FATTI E PERSONE

Se la crisi fa germogliare la città

E se invece di un vaso di begonie o di violette in salotto ci fosse un bel pomodoro rosso? Pare che a New York la cosa stia venendo di moda. Tra l’altro così si ottiene veramente il "chilometro zero": si produce e si consuma nello stesso luogo. Anche le piante da frutto, anche gli ortaggi, anche le insalate, i limoni, le fragole o i mirtilli hanno una loro bellezza ornamentale. E inoltre consentono alla popolazione urbana di ricordarsi da dove viene il cibo. Lo stesso dicasi delle api. Nelle grandi città tedesche nel corso degli ultimi anni si è molto sviluppata la produzione di "miele urbano". Solo a Berlino ci sono oltre 500 apicoltori e ad Amburgo vivono circa 50 milioni di questi graziosi insetti.

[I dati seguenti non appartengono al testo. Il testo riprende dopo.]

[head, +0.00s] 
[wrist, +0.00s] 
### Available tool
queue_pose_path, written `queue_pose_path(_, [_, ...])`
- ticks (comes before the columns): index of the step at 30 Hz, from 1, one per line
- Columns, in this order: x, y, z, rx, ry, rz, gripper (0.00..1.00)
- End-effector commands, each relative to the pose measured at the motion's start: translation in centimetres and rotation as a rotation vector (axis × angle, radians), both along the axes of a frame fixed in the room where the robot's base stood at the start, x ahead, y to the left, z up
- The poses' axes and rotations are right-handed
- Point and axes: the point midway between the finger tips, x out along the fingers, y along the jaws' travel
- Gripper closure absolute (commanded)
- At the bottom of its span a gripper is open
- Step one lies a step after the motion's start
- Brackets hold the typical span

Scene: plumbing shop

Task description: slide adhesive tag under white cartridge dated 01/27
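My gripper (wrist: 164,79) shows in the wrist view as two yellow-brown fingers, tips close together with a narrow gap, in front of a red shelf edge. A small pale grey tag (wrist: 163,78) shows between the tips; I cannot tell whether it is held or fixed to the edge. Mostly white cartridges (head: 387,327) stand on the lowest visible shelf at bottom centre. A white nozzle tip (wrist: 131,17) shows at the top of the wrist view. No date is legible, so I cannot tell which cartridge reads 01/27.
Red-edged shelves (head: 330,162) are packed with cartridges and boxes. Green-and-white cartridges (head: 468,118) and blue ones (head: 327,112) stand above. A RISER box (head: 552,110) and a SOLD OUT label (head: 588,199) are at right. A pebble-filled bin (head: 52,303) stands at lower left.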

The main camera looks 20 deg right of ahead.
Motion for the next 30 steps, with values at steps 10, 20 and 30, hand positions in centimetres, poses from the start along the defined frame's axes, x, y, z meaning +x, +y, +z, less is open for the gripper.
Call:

Ci troviamo di fronte a un fenomeno in espansione: l’agricoltura urbana. Sembra una contraddizione, ma non è così. Si tratta al contrario di uno sviluppo inevitabile e secondo alcuni auspicabile oggi, quando tutto il mondo sta divenendo città. Un impulso importante a questo fenomeno è venuto da quanto accaduto a Cuba. Qui gli orti urbani si sono diffusi, sostenuti dal governo, a partire dal crollo dell’Unione Sovietica, che interruppe improvvisamente il flusso di fertilizzanti, pesticidi, carburanti, lasciando una metropoli come l’Avana in condizioni difficili. Il fenomeno ha preso piede e già nel 2010, nelle città cubane sono state raccolte 362 mila tonnellate di prodotti agricoli, dando lavoro a 300 mila persone.
L’organismo intergovernativo europeo Cost, per la cooperazione nella scienza e nella tecnologia, ha lanciato lo scorso anno Action Urban Agriculture Europe (Uae), promuovendo una rete di ricercatori in tutto il continente e nel giugno 2013 questo ha dato luogo alla "Dichiarazione di Barcellona". Vi si sostiene che l’agricoltura urbana sia un elemento che possa favorire lo sviluppo di tutto il comparto agricolo oltre che una «risorsa che può migliorare la qualità della vita nelle città».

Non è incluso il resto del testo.